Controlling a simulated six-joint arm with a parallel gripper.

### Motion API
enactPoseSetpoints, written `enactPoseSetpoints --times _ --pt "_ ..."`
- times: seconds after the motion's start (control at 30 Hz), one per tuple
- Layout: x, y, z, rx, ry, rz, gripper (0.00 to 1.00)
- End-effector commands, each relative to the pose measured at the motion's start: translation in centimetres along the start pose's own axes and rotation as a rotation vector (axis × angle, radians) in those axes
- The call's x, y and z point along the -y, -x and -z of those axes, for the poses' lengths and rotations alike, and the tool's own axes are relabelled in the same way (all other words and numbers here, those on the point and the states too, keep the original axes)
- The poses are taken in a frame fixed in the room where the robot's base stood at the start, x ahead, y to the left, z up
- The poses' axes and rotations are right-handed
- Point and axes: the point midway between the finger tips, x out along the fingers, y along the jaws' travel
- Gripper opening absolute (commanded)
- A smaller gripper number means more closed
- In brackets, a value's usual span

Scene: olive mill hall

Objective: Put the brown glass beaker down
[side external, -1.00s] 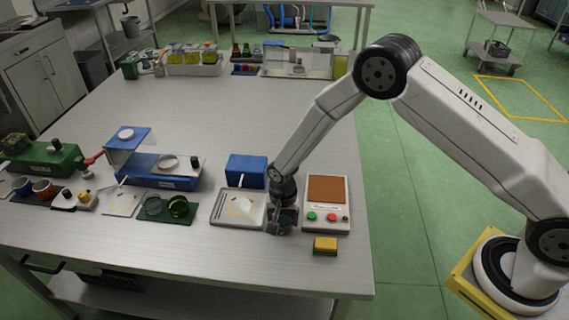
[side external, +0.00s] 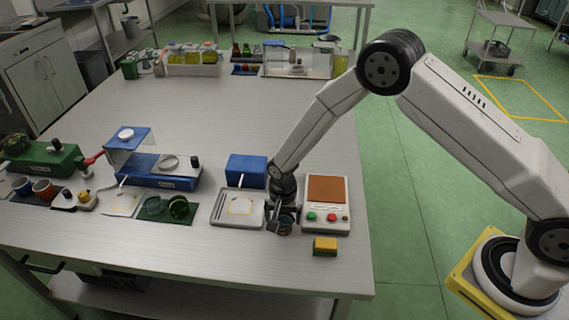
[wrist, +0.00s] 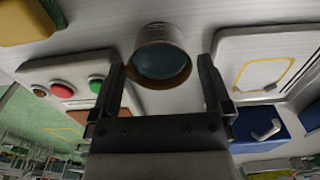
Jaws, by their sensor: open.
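The brown glass beaker (wrist: 160,55) stands on the metal table (side external: 180,255) in the gap between the white tray (side external: 222,222) and the button box (side external: 338,222). In the wrist view its round brown rim and dark, bluish inside show. In the side view the beaker (side external: 285,227) is small and dark and partly hidden by my gripper (side external: 283,213). My gripper (wrist: 162,80) is open, with one finger on each side of the beaker and a visible gap to both. The tray carries a yellow outline and a slotted strip.
The button box has a brown top panel, red and green buttons. A yellow sponge-like block (side external: 325,246) lies at the front right. A blue box (side external: 246,171) stands behind the tray. A green mat (side external: 168,208) with glass dishes lies left. The table's front middle is clear.

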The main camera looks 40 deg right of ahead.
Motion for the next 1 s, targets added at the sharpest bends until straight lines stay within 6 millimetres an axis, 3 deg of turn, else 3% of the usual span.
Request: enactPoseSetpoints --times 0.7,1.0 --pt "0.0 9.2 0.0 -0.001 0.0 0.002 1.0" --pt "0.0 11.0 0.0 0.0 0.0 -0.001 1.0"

* [EXERCISE PROMPT]: From the listing above, report the number of lines containing the string "usual", without any accompanying remarks.

* [WRITTEN RESPONSE]: 2